## The problem
Copy only this range: the line with "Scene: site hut" through the final line of the material, inclusive at both ends.

## Material provided
* START *

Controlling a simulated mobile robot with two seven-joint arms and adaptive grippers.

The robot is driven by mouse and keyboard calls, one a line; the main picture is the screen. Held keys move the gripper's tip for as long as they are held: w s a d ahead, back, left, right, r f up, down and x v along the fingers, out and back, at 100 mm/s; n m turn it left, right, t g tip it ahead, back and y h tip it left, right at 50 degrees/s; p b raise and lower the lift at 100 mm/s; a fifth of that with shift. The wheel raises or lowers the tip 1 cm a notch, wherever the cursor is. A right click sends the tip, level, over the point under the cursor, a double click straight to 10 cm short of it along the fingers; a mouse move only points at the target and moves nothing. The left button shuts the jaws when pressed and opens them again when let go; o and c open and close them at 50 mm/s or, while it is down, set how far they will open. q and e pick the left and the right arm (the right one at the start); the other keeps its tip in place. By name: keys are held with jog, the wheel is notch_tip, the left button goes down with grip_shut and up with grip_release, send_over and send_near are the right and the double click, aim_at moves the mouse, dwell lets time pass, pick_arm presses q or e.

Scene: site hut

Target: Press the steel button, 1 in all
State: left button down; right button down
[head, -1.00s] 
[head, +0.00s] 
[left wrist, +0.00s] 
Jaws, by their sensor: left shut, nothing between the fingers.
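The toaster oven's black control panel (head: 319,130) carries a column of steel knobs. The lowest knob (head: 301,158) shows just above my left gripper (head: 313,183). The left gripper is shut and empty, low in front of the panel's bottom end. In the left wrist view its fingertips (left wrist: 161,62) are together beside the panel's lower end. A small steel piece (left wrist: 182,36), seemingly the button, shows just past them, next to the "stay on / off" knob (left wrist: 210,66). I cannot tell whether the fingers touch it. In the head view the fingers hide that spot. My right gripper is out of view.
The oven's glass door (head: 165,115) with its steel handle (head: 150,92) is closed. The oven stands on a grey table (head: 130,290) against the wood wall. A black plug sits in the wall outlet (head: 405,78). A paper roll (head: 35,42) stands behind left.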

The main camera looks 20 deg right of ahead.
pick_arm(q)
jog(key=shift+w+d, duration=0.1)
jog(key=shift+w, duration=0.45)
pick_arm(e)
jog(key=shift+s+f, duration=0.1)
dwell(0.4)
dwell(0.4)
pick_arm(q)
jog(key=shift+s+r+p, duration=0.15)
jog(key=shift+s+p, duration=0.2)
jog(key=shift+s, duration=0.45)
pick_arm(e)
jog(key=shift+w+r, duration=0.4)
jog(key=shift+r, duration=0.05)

* END *

## Response to this task
Scene: site hut

Target: Press the steel button, 1 in all
State: left button down; right button down
[head, -1.00s] 
[head, +0.00s] 
[left wrist, +0.00s] 
Jaws, by their sensor: left shut, nothing between the fingers.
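The toaster oven's black control panel (head: 319,130) carries a column of steel knobs. The lowest knob (head: 301,158) shows just above my left gripper (head: 313,183). The left gripper is shut and empty, low in front of the panel's bottom end. In the left wrist view its fingertips (left wrist: 161,62) are together beside the panel's lower end. A small steel piece (left wrist: 182,36), seemingly the button, shows just past them, next to the "stay on / off" knob (left wrist: 210,66). I cannot tell whether the fingers touch it. In the head view the fingers hide that spot. My right gripper is out of view.
The oven's glass door (head: 165,115) with its steel handle (head: 150,92) is closed. The oven stands on a grey table (head: 130,290) against the wood wall. A black plug sits in the wall outlet (head: 405,78). A paper roll (head: 35,42) stands behind left.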

The main camera looks 20 deg right of ahead.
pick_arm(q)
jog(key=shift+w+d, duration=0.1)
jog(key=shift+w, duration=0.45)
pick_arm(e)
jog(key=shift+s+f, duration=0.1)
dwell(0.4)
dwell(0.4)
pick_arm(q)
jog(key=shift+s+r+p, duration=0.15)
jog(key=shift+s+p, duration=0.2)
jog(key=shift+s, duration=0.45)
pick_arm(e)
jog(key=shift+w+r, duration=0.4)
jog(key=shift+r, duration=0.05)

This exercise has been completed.